Hillis v. Powers

Annotate this Case

875 S.W.2d 273 (1993)

Ralph HILLIS and June Hillis, Plaintiffs/Appellants, v. Glenn POWERS and Jacqueline Powers, Defendants/Appellees.

Court of Appeals of Tennessee, Middle Section, at Nashville.

December 1, 1993.

Permission to Appeal Denied March 28, 1994.

*274 Keith S. Smartt, Smartt & Dorris, McMinnville, for plaintiffs, appellants.

Larry B. Stanley, Stanley & Bratcher, McMinnville, for defendants-appellees.

Permission to Appeal Denied by Supreme Court March 28, 1994.

OPINION

CANTRELL, Judge.

This case involves the enforceability of a restrictive covenant contained in a 1962 deed. The plaintiffs, the grantors on the deed, contend that the covenant runs with the land and should be enforceable against the defendants, who are remote grantees of the property originally granted. The position of the defendants is that the covenant was enforceable only against the original grantees, because its terms failed to unambiguously indicate that it was binding on the grantees' successors and assigns. The trial court ruled in favor of the defendants. We reverse, for the reasons set out below.

I

Ralph Hillis and his wife June, the plaintiffs in this case, operated a service station on Highway 70-S in Warren County. In 1962, they sold a small piece of property adjacent to their station to two couples who are not involved in this suit. The property had a small store building on it. The deed contained a covenant which read as follows:

"This real estate is sold subject to the provissions (sic) that the grantees herein are not to operate, build, a service station or sell any gas. Also the road next to Jesse Hillis line is to be kept open all times by the said grantees or their assigns. The same is in force as to the selling gas and operating a service station and their assigns."

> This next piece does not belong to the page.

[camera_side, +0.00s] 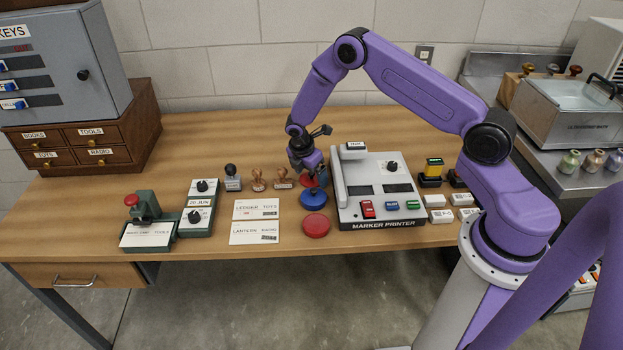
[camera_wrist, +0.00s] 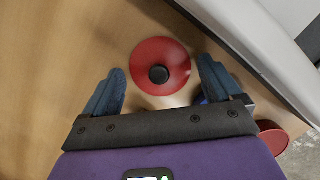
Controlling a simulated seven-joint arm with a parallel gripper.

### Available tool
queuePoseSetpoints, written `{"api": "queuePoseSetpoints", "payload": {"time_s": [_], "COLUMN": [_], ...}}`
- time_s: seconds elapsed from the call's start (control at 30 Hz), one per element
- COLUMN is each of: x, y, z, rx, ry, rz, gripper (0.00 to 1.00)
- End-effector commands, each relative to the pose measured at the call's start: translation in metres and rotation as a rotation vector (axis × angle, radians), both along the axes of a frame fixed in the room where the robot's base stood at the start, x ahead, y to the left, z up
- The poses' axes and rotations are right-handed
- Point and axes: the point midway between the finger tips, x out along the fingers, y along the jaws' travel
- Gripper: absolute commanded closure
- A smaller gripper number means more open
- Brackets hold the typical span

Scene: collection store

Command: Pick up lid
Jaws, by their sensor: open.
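In the wrist view a round red lid (camera_wrist: 174,50) with a black knob (camera_wrist: 159,74) lies between my two fingers. My gripper (camera_wrist: 161,64) is open, with one blue-grey finger to each side of the lid and nothing held. In the side view my gripper (camera_side: 308,172) hangs over the back of the row of round pads, left of the marker printer. It hides most of the red lid (camera_side: 322,181) there. I cannot tell the exact height of the fingers above the lid.
A blue round pad (camera_side: 313,201) and a red round pad (camera_side: 316,226) stand in front of the lid. The marker printer (camera_side: 350,213) is close on the right. Stamps (camera_side: 258,181) and label cards (camera_side: 254,232) lie to the left.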

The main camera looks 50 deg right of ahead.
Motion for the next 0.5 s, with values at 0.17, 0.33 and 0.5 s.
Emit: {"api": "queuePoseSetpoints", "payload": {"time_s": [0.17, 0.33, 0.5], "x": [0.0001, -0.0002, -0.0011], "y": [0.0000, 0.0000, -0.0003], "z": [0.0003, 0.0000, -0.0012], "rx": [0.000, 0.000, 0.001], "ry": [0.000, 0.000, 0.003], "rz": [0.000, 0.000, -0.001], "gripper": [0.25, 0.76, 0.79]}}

The deed was properly recorded. The Hillis's continued to operate their gas station until they retired, when they leased the station to their children. The new owners of the adjoining property eventually sold it, and it was conveyed several times before it was finally purchased by Glenn and Jacqueline Powers, the defendants in this case. No deed in any of those transactions referred to the restrictions on the property.

There is a dispute between the parties as to whether Mr. Hillis told the Powers of the existence of the covenant prior to their purchase of the property. There is no doubt, however, that the covenant was in the Powers' chain of title. We note that the Tennessee Courts will uphold a covenant running with the land if the assignees have actual notice, or if the restrictions appear in the chain of title. Land Developers v. Maxwell, 537 S.W.2d 904 (Tenn. 1976). Stracener v. Bailey, 737 S.W.2d 536, 539 (Tenn. App. 1986).

Mr. and Mrs. Powers negotiated with the BP Oil Company to renovate the store building for a BP convenience store. The agreement between the Powers and BP provided for BP to underwrite the renovation and to install underground tanks and gas pumps. Preliminary construction had already begun when the plaintiffs learned of the defendants' plans. Mr. and Mrs. Hillis sued for a temporary injunction to prevent further construction on the site, and for a permanent injunction to prohibit the defendants and their successors and assigns from operating a service station or selling gasoline from the premises.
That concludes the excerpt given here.